Short week is closer to ending…
- A new CNN/Opinion Research Corp poll shows that terrorism fears are fading…
- The spouting off about Gen. Clark’s taking Sen. McCain to task about his military experience continues… so I’d like to share some more quotes about military experience and the Presidency…“I absolutely don’t believe that it’s necessary” to have military service in order to be president AND “I believe that military service is the most honorable endeavor an American may undertake. But I’ve never believed that lack of military service disqualifies one from occupying positions of political leadership or as Commander and Chief.” AND “The question I ask myself every morning while shaving in front of the mirror is: OK, John, you’re an incredible war hero, an inspiration to all Americans. But what qualifies you to be president of the United States?” Those quotes are from 9/7/1999 and 11/7/99 respectively… and they were muttered by Sen. McCain himself… so there ya go, either he’s flip-flopping again or he’s senile; take your pick.

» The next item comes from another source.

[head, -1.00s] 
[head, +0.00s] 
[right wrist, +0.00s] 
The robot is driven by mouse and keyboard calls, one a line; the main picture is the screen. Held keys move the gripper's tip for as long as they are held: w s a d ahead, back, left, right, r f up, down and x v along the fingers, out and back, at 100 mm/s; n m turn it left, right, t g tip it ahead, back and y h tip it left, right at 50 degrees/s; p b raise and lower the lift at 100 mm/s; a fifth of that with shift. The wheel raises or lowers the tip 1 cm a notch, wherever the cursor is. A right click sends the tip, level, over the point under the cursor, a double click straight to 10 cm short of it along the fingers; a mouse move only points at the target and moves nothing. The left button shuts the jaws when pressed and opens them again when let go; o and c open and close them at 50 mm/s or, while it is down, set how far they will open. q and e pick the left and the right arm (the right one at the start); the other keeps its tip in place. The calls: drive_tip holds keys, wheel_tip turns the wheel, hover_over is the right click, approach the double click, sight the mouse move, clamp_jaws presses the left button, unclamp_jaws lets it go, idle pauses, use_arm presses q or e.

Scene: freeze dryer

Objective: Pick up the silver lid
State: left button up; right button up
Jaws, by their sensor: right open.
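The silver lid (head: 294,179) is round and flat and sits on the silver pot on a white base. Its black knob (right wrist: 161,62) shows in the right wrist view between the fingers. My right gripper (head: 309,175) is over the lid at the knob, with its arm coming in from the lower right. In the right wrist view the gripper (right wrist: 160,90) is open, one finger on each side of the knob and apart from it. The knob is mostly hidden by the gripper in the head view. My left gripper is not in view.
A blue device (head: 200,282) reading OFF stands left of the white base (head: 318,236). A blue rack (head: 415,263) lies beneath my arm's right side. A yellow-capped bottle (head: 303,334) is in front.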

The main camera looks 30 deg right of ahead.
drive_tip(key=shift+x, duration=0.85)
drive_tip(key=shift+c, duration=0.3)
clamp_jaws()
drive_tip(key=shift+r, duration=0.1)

- The NRA is rolling out a $15 million ad campaign aimed at Sen. Obama’s record on gun control. He supports legitimate gun ownership and also supports a ban on semi-automatic weapons...

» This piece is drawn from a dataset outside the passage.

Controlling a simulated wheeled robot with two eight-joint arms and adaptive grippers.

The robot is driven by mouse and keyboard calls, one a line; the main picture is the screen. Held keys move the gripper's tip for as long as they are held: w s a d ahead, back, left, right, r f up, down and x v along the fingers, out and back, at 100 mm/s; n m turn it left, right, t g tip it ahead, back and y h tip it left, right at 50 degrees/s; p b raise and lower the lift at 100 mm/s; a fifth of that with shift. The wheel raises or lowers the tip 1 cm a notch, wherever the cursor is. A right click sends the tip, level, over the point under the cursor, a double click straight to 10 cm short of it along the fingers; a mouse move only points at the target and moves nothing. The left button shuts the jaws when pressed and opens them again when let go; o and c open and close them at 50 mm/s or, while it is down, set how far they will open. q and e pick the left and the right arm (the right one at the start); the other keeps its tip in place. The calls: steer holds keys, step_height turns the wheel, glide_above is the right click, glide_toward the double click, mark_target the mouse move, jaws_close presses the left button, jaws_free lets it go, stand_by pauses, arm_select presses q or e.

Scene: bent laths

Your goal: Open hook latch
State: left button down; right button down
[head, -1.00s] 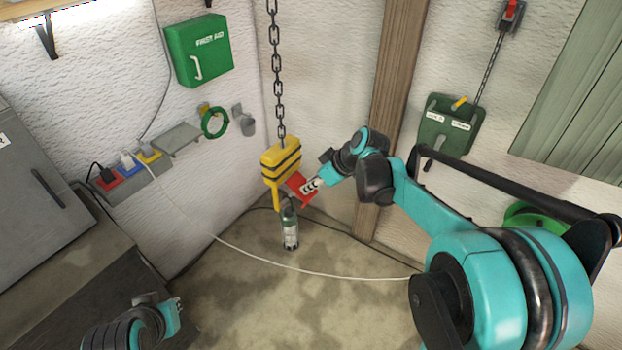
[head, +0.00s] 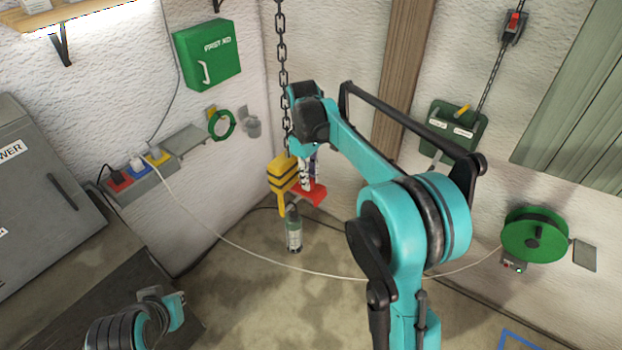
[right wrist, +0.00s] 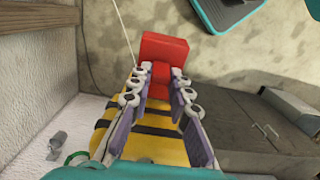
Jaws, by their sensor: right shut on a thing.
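The yellow hook block (head: 281,174) with black bands hangs on a dark chain. Its hook shank (head: 281,202) points down. A red latch piece (head: 312,198) sticks out to the right of the block. My right gripper (head: 309,186) comes down from above onto it. In the right wrist view the gripper's fingertips (right wrist: 160,74) are shut on the red latch (right wrist: 164,52), with the yellow block (right wrist: 150,140) behind them. A green-and-clear cylinder (head: 294,236) is just below the hook; how it is attached is unclear. My left gripper (head: 176,308) is empty at lower left.
The chain (head: 282,70) hangs beside my right wrist. A white cable (head: 230,240) crosses the floor area. A grey cabinet (head: 40,185) stands left, a green reel (head: 535,234) right, and a wooden post (head: 395,70) behind. Floor around the hook looks clear.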

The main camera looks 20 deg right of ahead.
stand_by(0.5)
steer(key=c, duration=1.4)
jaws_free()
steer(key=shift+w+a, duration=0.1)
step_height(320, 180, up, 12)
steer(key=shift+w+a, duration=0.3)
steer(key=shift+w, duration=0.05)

- Three words: Statistical. Dead. Heat.
- Former Secretary of State Colin Powell has had sit downs with both Obama and McCain… but as of now hasn’t endorsed anyone. (regardless of race, I think Obama is the candidate more akin to Mr. Powell and would expect an endorsement of him closer to the convention…)
- A handful of conservatives are targeting the Pixar film “Wall-E”… wait, what?
- And have we mentioned? That the folks at the American Family Association are too biased for their own good? Stemming from their policy of replacing the word “gay” with “homosexual” on its Christian news outlet, the company created a filter to do just that… problem is, when they reported an AP story earlier this week about a U.S. sprinter, their filter re-named him “Tyson Homosexual.” Ya see, his real name is “Tyson Gay”, but because the group is SO afraid of that word, it changed his name within a story about his glorious performance at last weekend’s Olympic trials… smoooooooooooth.